Although it was over forty years since anyone had lived here year-round, the cottage had been used in summer, so there was a modicum of furnishings: beds, a table, a couple of wardrobes, some old tools in the woodshed. When I moved in I took nothing with me but a bag of clothes. This was a conscious choice; I had decided I would start with nothing, and work my way up to a bare minimum. I wanted to know how lightly I could tread on the earth.
My friends who had first let the cottage, and then decided it was not for them, offered to sell me their two-ring cooker. But I thought: why commit myself to hauling gas bottles up the mountainside when there was a perfectly serviceable fire? The fireplace was actually equipped for cooking, with a solid metal bar across the centre and a selection of S-hooks of varying lengths to hang your pots from. There was already a big old hanging kettle here, black with soot, which would be in constant use. I picked up a beautiful cast-iron skillet from an abandoned farmhouse, a friend gave me a witch’s cauldron that she found for me in a car-boot sale, and later another gave me a Dutch oven, with a lid so heavy it was virtually a pressure cooker. It is easy to become complacent about eating when you live alone, but I made sure I cooked proper meals each day. If I had to soak beans overnight, then spend two hours cooking up a cauldron of stew, then so be it; I had the time. I became proficient at cooking over the fire, and it seemed more natural than cooking on a hob. When my biggest-ever group of guests arrived unexpectedly, it was no problem to rustle up a meal for ten. Visitors would sometimes try to replicate my meals when they got home, but said they never tasted as good. I don’t know if it was the slight smokiness that infused everything, the thickness of the pans, or just the setting, but it was true: food tasted better here.
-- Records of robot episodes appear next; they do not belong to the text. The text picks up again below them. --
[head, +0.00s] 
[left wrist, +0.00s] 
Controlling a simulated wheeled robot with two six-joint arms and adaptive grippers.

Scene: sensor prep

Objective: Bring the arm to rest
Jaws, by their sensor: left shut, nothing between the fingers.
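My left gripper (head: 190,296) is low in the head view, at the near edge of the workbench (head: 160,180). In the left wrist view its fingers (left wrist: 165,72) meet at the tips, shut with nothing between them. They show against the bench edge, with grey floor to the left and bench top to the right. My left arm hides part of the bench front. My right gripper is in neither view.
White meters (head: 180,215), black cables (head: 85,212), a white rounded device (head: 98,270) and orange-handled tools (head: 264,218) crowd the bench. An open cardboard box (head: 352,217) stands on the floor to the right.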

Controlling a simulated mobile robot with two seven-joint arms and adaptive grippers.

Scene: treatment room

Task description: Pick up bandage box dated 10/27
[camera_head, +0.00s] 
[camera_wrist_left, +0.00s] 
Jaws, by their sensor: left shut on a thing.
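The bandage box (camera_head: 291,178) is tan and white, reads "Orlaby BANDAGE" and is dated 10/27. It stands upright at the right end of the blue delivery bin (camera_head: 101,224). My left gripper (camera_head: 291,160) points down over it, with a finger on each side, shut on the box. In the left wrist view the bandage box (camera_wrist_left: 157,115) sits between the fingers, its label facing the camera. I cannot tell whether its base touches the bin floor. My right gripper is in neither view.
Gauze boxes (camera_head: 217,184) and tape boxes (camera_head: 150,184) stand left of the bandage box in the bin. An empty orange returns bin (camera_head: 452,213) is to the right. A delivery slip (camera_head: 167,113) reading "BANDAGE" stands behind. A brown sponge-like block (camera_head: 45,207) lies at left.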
At a turn in the river there is a wide bank of pale grey shingle filled with flood pools, where the mallards dabble, and overgrown with a wood of mature alders. The wood regularly floods, but the alders don’t mind the occasional dunking. Every time there was a spate the trees would end up festooned with flotsam: branches, leaves, fertilizer bags, even car tyres. It is an other-worldly place. I was exploring this stretch of the river a few months after first moving to the cottage when I had a curious find. As I walked through the trees I saw a face coming towards me. It was my own face, in the intact wing mirror of a car that had lodged in the crook of an alder at head height, and I speculated on the history that had led it to this place. I had not seen myself in weeks, there were no mirrors in the house, but now I had a shaving mirror.
At first I had no way of telling the time either, I just lived by the rhythms of the sun, but then I was given a little transistor radio. It was nice to be able to listen to music occasionally if I wanted to, though mostly I chose silence. And it was useful to be able to find out the time, if for example I wanted to cross the river to the main road and catch the postbus to town, which came only once a day. Though usually I preferred to hitch, because then I could simply stroll down to the road at whatever time suited me.
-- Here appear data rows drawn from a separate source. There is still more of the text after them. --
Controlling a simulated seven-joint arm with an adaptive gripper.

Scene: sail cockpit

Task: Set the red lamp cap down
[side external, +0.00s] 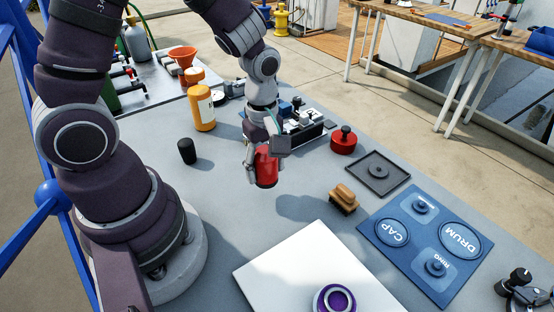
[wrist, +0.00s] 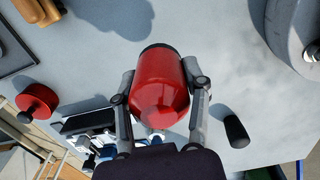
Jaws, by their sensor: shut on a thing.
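The red lamp cap (side external: 265,168) is a rounded red body with a dark rim at one end. It hangs in my gripper (side external: 264,158) above the grey table in the side external view. In the wrist view the red lamp cap (wrist: 160,88) fills the space between the two fingers of my gripper (wrist: 161,85), one finger on each side. The blue board (side external: 375,229) on the right has recesses marked CAP (side external: 392,233), DRUM and RING.
A wooden-handled brush (side external: 343,198), a red knobbed piece (side external: 344,141) and a dark square tray (side external: 361,183) lie right of my gripper. A white board (side external: 275,268) holds a purple ring (side external: 322,299). A black cylinder (side external: 187,151) and an orange bottle (side external: 203,112) stand left.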

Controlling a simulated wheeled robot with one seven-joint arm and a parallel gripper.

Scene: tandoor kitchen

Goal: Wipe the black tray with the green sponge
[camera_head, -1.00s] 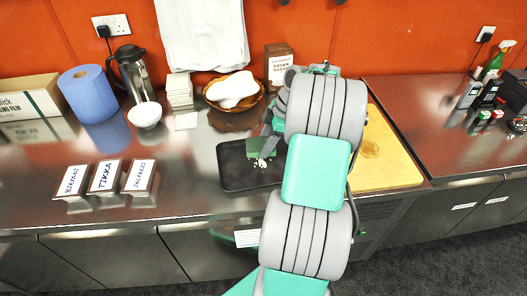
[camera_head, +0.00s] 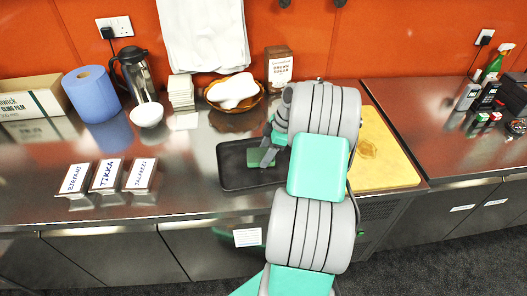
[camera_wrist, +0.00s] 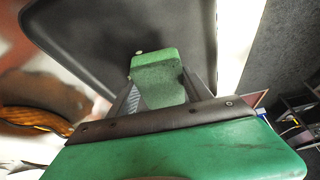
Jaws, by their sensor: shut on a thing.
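The black tray (camera_head: 232,176) lies flat on the steel counter, its right part hidden behind my arm. The green sponge (camera_head: 262,157) is on the tray's floor, and my gripper (camera_head: 268,150) is shut on it. In the wrist view the sponge (camera_wrist: 157,68) sticks out between my fingers over the dark tray (camera_wrist: 95,35). One small pale crumb (camera_wrist: 139,51) shows at the sponge's far edge. Whether more lies under the sponge is hidden.
A yellow board (camera_head: 385,165) is right of the tray, partly behind my arm. A basket (camera_head: 212,100) with white cloth and a brown sugar box (camera_head: 279,66) stand behind. Labelled tins (camera_head: 107,176) stand at left. The counter between tins and tray is clear.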

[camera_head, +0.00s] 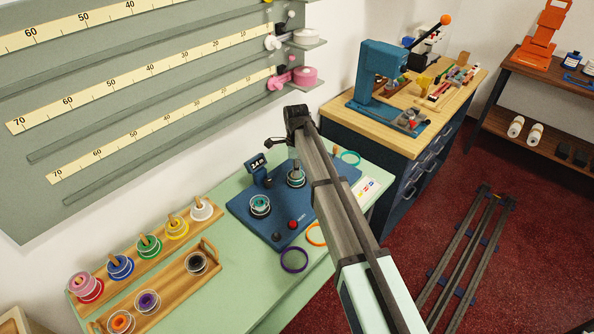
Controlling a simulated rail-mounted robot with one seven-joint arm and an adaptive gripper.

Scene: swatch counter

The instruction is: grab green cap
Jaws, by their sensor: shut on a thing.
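My arm reaches in from the lower right, and my gripper (276,142) shows only in part, small and dark, at its far end above the blue device. The gripper is shut on a thing that I cannot make out from this side. No green cap can be clearly told apart. A spool with a teal-green centre (260,205) sits on the left of the blue device, and another spool (296,178) stands below my gripper.
The blue device (278,235) has a display and red button. Purple (294,260) and orange rings lie on the pale green counter (215,290). Wooden racks (165,300) hold several coloured spools at left. A ruled board (130,90) stands behind; a workbench (385,130) is at right.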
The decision not to have a vehicle was critical. It changed the scale of things entirely. To me, the pocket of wild country I lived in felt remote, but the nearest town, a very small town admittedly, was only seven miles away. That’s a long walk, but only a short hop in a car. These are small islands. I knew that if I walked to the main road in the morning and started hitching, I could be in a nightclub in London that night. And because I knew that I could, I didn’t have to. Hitching coast to coast in America took me nearly two weeks, and in Australia my longest lift was over a thousand miles, because that’s how far it was to the next city. That’s a distance equivalent to travelling from Britain to Africa. And I had to wait thirty-six hours by the roadside to get that lift. Yet though I was living in a crowded country, the isolation at Penlan was real. Over five years I kept count of the number of passers-by who came walking up my track. Not one. The track simply didn’t go anywhere; it followed a circuitous route from the middle of nowhere to the back of beyond. People who wanted to hillwalk generally went to the Brecon Beacons further south, or Snowdonia to the north. These hills and moors midway between them, with slightly lower peaks, were for the most part left to me and the birds.
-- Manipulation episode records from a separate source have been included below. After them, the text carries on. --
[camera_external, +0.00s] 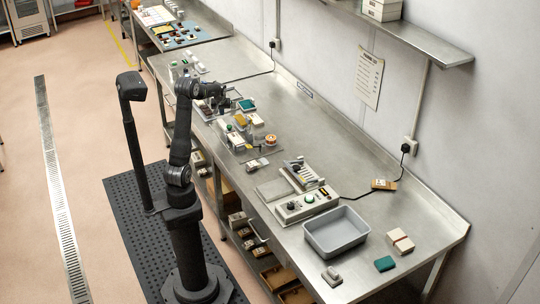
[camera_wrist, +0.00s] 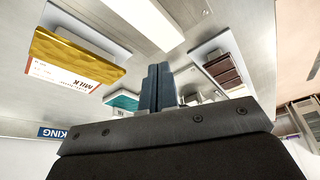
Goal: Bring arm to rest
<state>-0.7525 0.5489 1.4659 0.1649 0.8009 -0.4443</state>
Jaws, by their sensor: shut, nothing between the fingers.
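My arm (camera_external: 180,140) stands on a dark perforated mat and reaches right over the steel bench. My gripper (camera_external: 228,103) is small and dark in the external view, above the bench's middle-left part near a teal item (camera_external: 247,105). In the wrist view the two blue-grey fingers (camera_wrist: 158,85) are pressed together with nothing between them. Around them show a gold-wrapped milk chocolate bar (camera_wrist: 75,60), a teal pack (camera_wrist: 122,101) and a dark brown bar (camera_wrist: 228,76). The exact gap from the fingertips to the bench is unclear.
On the bench (camera_external: 345,195) a control box (camera_external: 307,205) and a grey bin (camera_external: 336,233) stand at right of centre. Small packs lie near the front right. A wall shelf (camera_external: 420,38) hangs at upper right. A post (camera_external: 132,140) stands beside my arm.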

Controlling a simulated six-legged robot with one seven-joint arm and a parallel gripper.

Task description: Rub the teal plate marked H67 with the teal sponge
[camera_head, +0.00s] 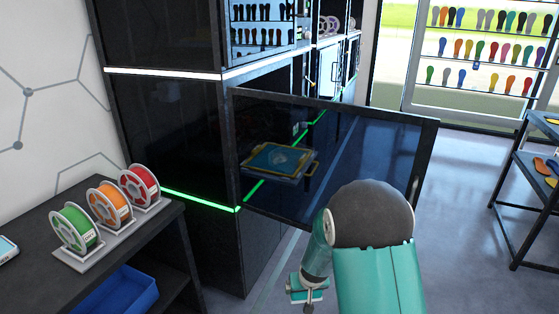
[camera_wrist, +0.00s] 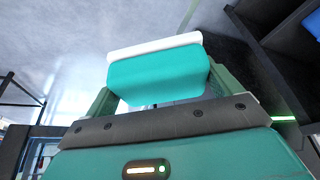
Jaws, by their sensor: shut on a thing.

In summer it was usually possible to get a car up to the cottage, though you had to open and close seven gates on your way up the track, and the final steep slope defeated some people. In the wet, or when the leaves were falling, it was more touch-and-go, and in the winter it was pretty much four-wheel drive only. Summer was a sociable time for me, by my standards. I am by no means an antisocial person, in fact I had hitherto lived a life in which I chose to surround myself with people, and I now wanted to know who I was when I could no longer define myself in terms of my relation to others. When I first moved to the cottage, I had no idea whether I would be able to cope with living alone, whether I could live with myself. Friends would come for weekend visits, or sometimes longer. It was like a camping holiday for them, with my cottage a stone tent. They would come bearing gifts, boots filled with canned goods and crates of beer. Sometimes they would bring musical instruments, and we would have a jam session around the fire. I would enjoy showing them my haunts and introdu-cing them to the local wildlife, and I would keep them busy hauling wood up the hillside. It was nearly always up; there was very little dead wood above me, I was so close to the treeline. No wood, no fire, I would say. No fire, no dinner. The real hard work was not sawing the logs or splitting them, it was getting the wood to the cottage in the first place. And when after a few days my guests departed, I would wave them off and think: Well, that was nice, but now back to real life. And I would feel a palpable, if slightly guilty, twinge of relief. And perhaps they would feel a sense of relief too, at heading back to the comforts of home.